What we need is more lending to a fully maxed-out indebted consumer, all this while making the banks safer. Next we need free energy and food that falls from the heavens whenever we get hungry.
3. growler said...
We will see US and maybe UK bond sales fail soon if inflationary expectations become felt in counties holding large US reserves or debt. Like China. It could yet be that Eurozone does "least worst" in this environment. This will send the Euro (and Gold and other precious metals - such as those in China) skywards. International investors will want to hold paper in currencies other than USD or GBP. Getting on the back of Euro might end up with a win-win outcome for them: security and currency gain.

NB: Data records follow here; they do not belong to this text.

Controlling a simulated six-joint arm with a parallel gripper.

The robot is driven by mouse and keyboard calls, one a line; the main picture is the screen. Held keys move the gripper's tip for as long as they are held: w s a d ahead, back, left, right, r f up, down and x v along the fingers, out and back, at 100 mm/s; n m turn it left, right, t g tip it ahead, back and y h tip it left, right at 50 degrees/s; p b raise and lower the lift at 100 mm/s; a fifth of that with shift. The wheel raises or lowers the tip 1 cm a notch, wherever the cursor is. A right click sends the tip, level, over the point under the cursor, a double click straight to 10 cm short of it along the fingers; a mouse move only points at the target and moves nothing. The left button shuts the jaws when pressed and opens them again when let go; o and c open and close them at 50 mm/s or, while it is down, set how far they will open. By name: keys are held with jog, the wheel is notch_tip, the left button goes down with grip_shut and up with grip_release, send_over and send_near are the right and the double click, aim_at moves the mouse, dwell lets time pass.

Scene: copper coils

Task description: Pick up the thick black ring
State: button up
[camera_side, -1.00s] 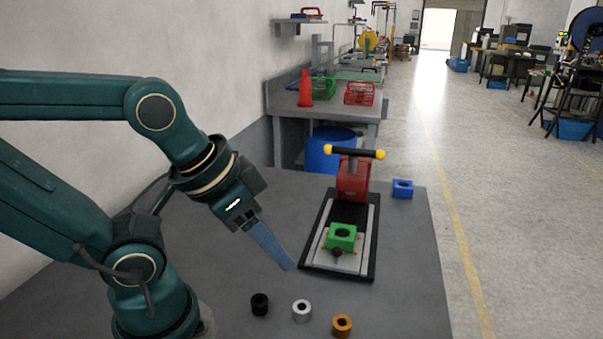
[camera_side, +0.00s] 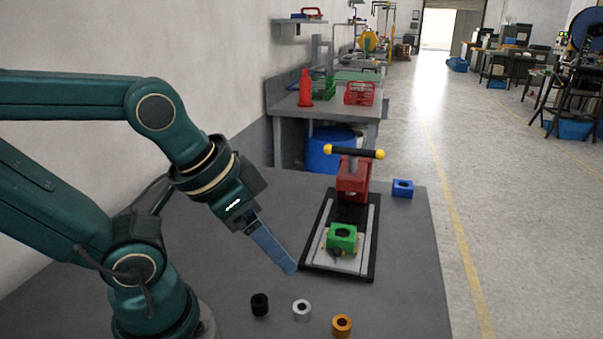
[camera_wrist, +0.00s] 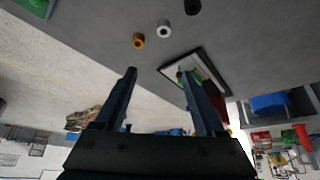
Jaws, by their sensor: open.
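The thick black ring (camera_side: 260,304) stands on the grey table near its front edge, left of the silver ring (camera_side: 301,310) and the copper-orange ring (camera_side: 342,325). In the wrist view the black ring (camera_wrist: 193,7) sits at the top edge, partly cut off. My gripper (camera_side: 290,268) is above the table, behind and to the right of the black ring and apart from it, angled down toward the press. In the wrist view my gripper (camera_wrist: 158,72) shows two fingers spread apart with nothing between them.
A press with a red head (camera_side: 353,180) and yellow-tipped handle stands on a black-framed base (camera_side: 309,258) holding a green block (camera_side: 342,237). A blue block (camera_side: 402,188) lies behind it on the right. The grey table (camera_side: 235,265) is clear around the black ring.

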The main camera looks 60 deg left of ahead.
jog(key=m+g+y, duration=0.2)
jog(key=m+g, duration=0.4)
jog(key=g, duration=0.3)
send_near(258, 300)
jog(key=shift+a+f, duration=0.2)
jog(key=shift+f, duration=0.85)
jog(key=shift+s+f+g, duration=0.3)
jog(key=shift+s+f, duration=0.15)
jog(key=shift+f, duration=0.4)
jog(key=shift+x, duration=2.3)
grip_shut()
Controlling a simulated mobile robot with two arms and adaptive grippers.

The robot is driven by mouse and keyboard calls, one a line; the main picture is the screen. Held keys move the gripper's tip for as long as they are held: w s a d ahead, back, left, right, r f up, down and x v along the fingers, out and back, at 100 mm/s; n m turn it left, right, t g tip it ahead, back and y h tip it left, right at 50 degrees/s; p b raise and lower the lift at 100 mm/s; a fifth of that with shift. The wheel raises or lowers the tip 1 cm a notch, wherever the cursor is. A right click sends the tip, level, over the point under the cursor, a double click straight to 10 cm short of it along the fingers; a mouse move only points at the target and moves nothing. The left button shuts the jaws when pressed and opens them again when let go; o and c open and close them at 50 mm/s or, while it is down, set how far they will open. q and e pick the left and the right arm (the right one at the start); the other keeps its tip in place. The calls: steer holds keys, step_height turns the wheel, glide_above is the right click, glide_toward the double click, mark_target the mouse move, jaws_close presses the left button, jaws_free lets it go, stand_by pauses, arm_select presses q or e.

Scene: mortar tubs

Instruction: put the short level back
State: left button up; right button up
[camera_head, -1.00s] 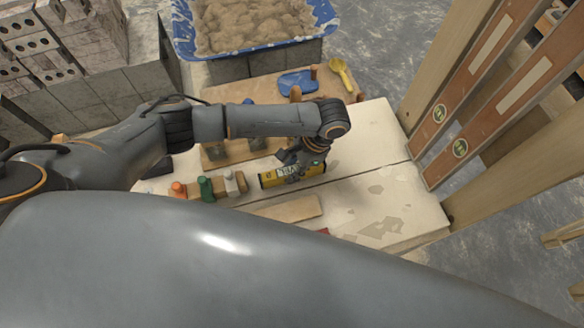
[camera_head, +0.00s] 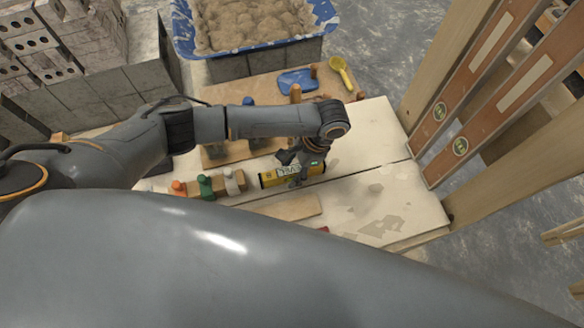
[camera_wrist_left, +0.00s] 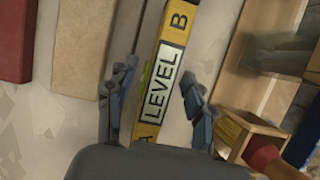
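The short level (camera_head: 270,179), yellow with dark ends and a pale "LEVEL" label, lies flat on the pale board table (camera_head: 385,185). In the left wrist view the level (camera_wrist_left: 171,58) runs up the picture with "A" and "B" printed beside its label. My left gripper (camera_head: 299,175) is over the level, pointing down. In the left wrist view my left gripper (camera_wrist_left: 158,75) is open, one finger on each side of the level. My right gripper is not in view.
A holder with orange, green (camera_head: 205,186) and white handles stands just left of the level. A wood strip (camera_head: 290,208) lies in front. Behind are a blue float (camera_head: 297,82) and a blue mortar tub (camera_head: 328,14). Long red levels (camera_head: 470,100) lean at right. Board right of the level is clear.

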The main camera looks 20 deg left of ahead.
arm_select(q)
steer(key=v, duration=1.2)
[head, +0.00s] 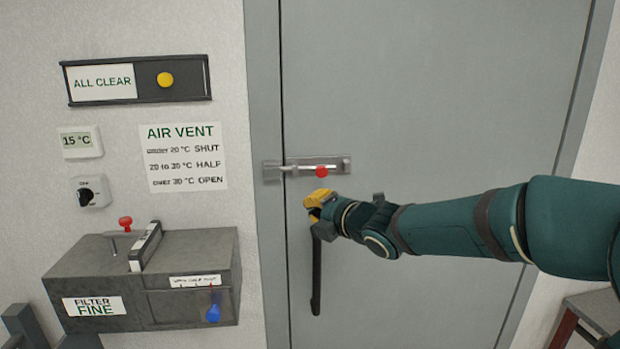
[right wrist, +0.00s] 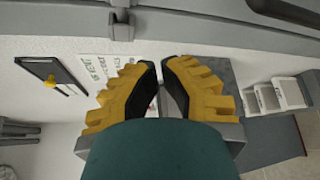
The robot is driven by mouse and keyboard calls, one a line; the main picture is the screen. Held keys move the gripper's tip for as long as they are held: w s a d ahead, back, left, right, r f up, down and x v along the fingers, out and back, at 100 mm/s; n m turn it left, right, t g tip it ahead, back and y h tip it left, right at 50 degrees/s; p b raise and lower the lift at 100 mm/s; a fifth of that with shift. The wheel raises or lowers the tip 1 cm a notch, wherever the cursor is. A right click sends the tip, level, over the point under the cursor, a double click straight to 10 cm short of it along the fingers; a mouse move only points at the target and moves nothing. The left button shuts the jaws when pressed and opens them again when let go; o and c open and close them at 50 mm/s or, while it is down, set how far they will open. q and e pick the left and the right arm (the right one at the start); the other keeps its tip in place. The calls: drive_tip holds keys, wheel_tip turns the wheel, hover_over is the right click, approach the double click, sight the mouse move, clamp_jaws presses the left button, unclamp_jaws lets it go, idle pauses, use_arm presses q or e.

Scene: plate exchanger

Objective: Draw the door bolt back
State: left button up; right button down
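The door bolt (head: 300,168) is a metal slide on the grey door (head: 430,90), with a red knob (head: 321,171). Its bar reaches left across the door edge to a keeper (head: 272,171) on the frame. My right gripper (head: 316,200) is just below the red knob and looks apart from it. In the right wrist view, its yellow fingers (right wrist: 160,72) stand with a narrow gap between the dark pads, and nothing shows held there. A metal fitting (right wrist: 120,17), seemingly part of the bolt, lies beyond the tips; the knob is not visible there. My left gripper is not in view.
A black door handle (head: 316,275) hangs below my right gripper. Left of the door are an ALL CLEAR panel (head: 195,82), an AIR VENT notice (head: 185,157), a dial (head: 92,191) and a grey filter box (head: 80,270) jutting out. The door face right of the bolt is clear.

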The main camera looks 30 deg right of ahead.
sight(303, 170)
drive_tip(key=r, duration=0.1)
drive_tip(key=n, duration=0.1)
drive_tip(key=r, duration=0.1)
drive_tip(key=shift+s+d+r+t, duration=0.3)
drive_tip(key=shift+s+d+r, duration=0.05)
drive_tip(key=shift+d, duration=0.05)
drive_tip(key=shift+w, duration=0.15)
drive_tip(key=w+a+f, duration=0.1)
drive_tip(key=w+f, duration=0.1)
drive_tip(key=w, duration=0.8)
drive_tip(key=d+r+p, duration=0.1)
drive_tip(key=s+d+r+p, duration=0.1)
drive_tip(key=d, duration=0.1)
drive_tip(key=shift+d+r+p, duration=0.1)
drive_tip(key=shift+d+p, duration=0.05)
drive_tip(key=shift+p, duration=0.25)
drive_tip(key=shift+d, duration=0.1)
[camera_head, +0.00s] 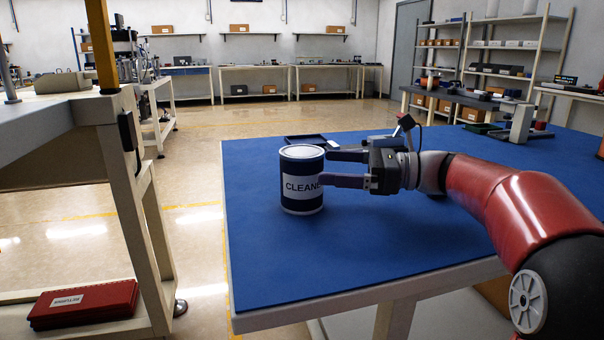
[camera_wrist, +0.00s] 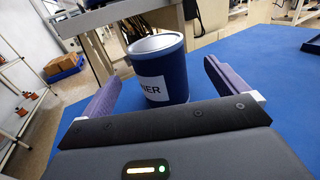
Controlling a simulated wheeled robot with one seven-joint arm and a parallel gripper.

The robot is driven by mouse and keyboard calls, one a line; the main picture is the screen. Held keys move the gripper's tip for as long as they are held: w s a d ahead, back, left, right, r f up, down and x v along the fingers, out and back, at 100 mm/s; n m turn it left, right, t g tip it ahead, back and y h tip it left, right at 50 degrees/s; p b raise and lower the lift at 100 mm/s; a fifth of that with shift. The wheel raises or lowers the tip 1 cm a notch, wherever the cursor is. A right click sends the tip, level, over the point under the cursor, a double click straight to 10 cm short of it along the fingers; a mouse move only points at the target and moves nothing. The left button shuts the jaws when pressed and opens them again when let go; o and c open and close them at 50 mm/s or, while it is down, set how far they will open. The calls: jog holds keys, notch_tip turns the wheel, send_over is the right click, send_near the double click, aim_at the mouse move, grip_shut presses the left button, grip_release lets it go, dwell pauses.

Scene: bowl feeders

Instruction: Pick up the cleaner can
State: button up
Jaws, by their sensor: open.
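The cleaner can (camera_head: 301,202) is a dark blue cylinder with a pale rim and a white label. It stands upright on the blue mat of the table (camera_head: 262,262). In the wrist view the can (camera_wrist: 172,72) stands ahead of my gripper, between the lines of the two fingers. My gripper (camera_head: 330,168) is open and level, reaching in from the right. Its near fingertip overlaps the can's right edge in the head view; I cannot tell whether it touches. My gripper also shows in the wrist view (camera_wrist: 158,78) with nothing held.
A dark shallow tray (camera_head: 304,140) lies behind the can on the mat. A workbench (camera_head: 60,112) stands to the left across a gap, with a red box (camera_head: 84,303) on its lower shelf. The mat in front of the can is clear.

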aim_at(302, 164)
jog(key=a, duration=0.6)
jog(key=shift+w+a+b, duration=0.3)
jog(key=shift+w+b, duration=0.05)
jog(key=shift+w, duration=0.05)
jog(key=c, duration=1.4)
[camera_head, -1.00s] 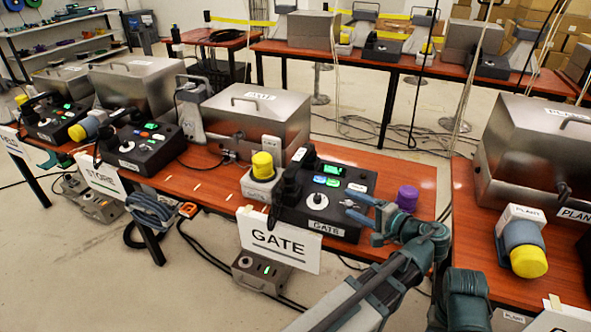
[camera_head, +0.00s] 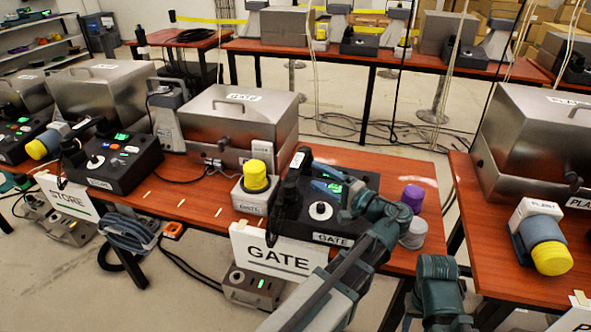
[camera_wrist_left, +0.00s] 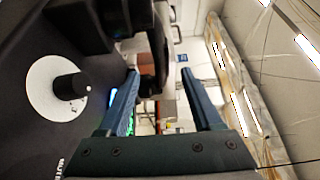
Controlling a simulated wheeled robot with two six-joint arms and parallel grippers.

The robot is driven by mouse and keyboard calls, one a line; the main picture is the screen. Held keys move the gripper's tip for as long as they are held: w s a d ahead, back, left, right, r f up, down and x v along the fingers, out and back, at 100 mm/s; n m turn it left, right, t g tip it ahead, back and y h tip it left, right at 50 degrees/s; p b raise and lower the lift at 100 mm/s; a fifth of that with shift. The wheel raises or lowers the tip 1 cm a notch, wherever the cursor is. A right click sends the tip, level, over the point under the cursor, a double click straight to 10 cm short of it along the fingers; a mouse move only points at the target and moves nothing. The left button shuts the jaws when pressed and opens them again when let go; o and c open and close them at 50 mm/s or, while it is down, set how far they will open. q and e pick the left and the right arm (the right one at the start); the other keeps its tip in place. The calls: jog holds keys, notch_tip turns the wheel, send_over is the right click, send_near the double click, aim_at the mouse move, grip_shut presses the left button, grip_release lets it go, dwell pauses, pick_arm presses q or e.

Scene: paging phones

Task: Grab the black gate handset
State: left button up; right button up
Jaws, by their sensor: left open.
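The black gate handset (camera_head: 290,188) rests upright along the left side of the black gate console (camera_head: 333,240), behind the white GATE sign (camera_head: 276,252). My left gripper (camera_head: 320,175) is open above the console, its blue fingers pointing left toward the handset's upper part. In the left wrist view, the two fingers (camera_wrist_left: 158,78) are apart, and dark handset parts (camera_wrist_left: 155,40) show beyond and partly between their tips. No contact is visible. The console's white dial (camera_wrist_left: 62,88) is at left there.
A yellow-topped button box (camera_head: 254,182) stands left of the handset. A purple knob (camera_head: 412,196) stands right of the console. A steel GATE case (camera_head: 240,118) is behind. The STORE console (camera_head: 115,160) is further left.

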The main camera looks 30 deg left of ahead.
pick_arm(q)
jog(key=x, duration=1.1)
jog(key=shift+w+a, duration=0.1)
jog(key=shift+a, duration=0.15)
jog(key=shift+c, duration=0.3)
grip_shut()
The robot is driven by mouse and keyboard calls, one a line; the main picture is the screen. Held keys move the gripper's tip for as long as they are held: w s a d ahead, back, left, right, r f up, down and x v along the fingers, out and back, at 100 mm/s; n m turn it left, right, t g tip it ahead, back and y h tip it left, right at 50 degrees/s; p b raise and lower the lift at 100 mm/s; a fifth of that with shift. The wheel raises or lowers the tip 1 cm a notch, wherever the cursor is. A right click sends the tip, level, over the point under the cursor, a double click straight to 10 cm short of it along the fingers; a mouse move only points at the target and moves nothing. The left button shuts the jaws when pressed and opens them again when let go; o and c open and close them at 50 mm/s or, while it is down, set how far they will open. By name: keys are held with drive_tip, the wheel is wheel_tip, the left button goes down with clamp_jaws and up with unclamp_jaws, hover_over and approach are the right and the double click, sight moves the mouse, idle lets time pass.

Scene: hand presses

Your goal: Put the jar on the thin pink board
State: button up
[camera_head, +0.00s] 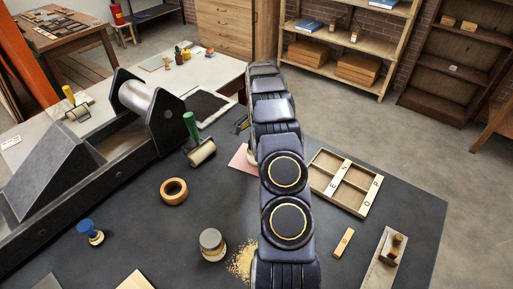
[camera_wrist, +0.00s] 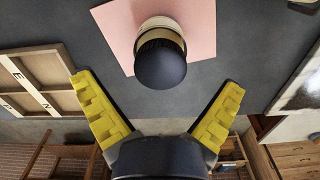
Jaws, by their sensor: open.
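The thin pink board (camera_wrist: 117,22) lies flat on the dark bench top. In the wrist view, a round pale-bodied piece with a dark domed top (camera_wrist: 160,68) stands over the board, its base inside the board's edges. My gripper (camera_wrist: 158,84) is open, its yellow-padded fingers apart on either side of the dark top and not touching it. In the head view, my arm hides most of this piece and the gripper; a corner of the pink board (camera_head: 238,160) shows. A jar with a grey lid and pale body (camera_head: 212,246) stands on the bench in front.
A yellowish granular pile (camera_head: 242,262) lies beside the grey-lidded jar. A wooden ring (camera_head: 173,181), a green-handled roller (camera_head: 199,146) and a blue-topped stamp (camera_head: 90,232) are to the left. A lettered wooden tray (camera_head: 320,185) is right of my arm. The large press (camera_head: 100,165) fills the left side.

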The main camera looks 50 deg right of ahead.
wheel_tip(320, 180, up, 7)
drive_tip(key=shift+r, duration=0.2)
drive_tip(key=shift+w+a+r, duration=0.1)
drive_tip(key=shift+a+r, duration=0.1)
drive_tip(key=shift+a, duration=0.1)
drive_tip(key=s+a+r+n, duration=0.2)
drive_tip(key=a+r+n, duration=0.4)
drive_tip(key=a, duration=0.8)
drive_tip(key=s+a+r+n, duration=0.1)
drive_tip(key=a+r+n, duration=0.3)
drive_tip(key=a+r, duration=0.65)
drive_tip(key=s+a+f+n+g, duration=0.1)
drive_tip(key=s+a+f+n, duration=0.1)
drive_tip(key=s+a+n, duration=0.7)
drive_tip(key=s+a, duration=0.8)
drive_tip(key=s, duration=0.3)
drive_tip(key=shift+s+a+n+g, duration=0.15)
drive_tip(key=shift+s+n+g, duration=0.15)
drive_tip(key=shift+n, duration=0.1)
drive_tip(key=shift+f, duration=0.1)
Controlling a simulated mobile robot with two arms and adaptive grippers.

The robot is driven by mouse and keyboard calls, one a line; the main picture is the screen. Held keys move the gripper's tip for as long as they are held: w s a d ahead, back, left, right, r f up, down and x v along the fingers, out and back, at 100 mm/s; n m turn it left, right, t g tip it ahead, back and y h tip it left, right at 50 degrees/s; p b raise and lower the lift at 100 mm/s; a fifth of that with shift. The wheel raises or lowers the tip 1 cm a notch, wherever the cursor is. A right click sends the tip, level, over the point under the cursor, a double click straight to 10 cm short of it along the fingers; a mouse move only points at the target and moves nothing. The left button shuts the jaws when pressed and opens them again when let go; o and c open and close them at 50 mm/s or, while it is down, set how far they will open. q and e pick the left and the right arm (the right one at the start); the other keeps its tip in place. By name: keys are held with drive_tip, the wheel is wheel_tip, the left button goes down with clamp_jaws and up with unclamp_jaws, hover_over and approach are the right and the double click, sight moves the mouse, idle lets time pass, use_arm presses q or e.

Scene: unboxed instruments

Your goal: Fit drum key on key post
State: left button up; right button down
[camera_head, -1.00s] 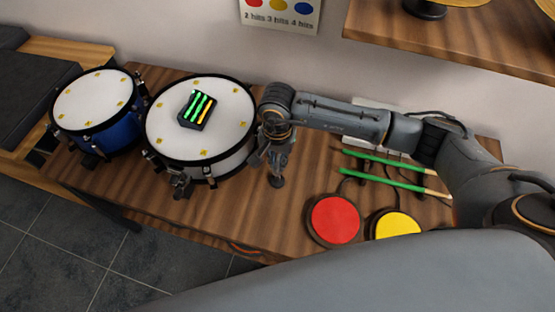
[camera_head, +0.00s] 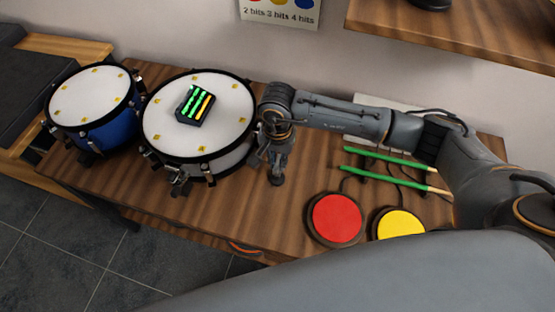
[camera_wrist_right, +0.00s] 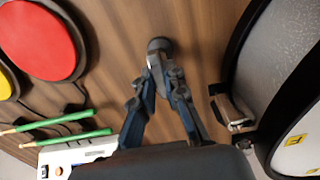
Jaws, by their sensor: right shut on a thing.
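My right gripper (camera_head: 278,160) points down over the table just right of the white-topped drum. In the wrist view its fingertips (camera_wrist_right: 163,68) are closed together on a small dark piece, seemingly the drum key, which the fingers mostly hide. A small dark round piece (camera_wrist_right: 159,45) shows right at the fingertips, close to the tabletop, and it also shows below the gripper in the head view (camera_head: 277,180). It looks like the key post's foot, but I cannot tell it apart from the key or see whether they touch. My left gripper is not in view.
The white drum (camera_head: 198,115) with a lit box (camera_head: 195,105) on it stands close left of the gripper; a blue drum (camera_head: 95,95) is farther left. Red (camera_head: 337,218) and yellow (camera_head: 400,224) pads and green drumsticks (camera_head: 385,175) lie right. Bare wood (camera_head: 225,205) lies in front.

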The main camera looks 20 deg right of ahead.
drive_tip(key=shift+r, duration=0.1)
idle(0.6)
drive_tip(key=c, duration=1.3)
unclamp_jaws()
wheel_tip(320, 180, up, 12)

Why am I getting a very twitchy feel on all this? Are we about to have another "black Monday"...
4. mountain goat said...
I don't understand bonds well at all, so maybe someone else will comment on today's article on bond issuance.
"Germany on Monday issued only its second foreign currency bond (i.e. US dollars) since the second world war as it responded to intense competition for funds in Europe."
European issuers have already raised $12.5bn in dollar-denominated bonds this month, according to Dealogic, nearly double the levels of average monthly issuance. This demand for dollars has forced down the cost of switching back into euros from dollars in the so-called basis swaps market. This is where a price is set for transferring from one currency to the other.
European governments can currently issue bonds in dollars, then switch into floating euro London interbank offered rates at a cost of euro Libor minus 20 basis points.
If they had raised the money in euros, they would have had to pay euro Libor. Before the financial crisis, the cost of switching from dollars into euros was only a handful of basis points.
Simon Boughey, research analyst at interdealer broker Icap, said: “European governments can use the dollar markets as it has a completely different pool of investors, helping to boost demand.
“It is also cheaper to issue in dollars because of the dislocation in the market since the financial crisis.
“The demand for dollars was so great that the basis swap market became heavily offered, meaning that there are cost savings to be derived from swapping back to euros.”
5. cynicalsoothsayer said...
"There has been nothing like this in the USA since the 1930s," he said. "The rapid destruction of money balances is madness."
Credit contraction starting properly then. If it starts over here it will be a jobs bloodbath, with all those workers on part pay being let go.
This next financial tsunami may arrive before the general election.
6. icarus said...
AEP / Tim Congdon write only about the supply of credit, not the demand for it, as mg @1 hints in the last para.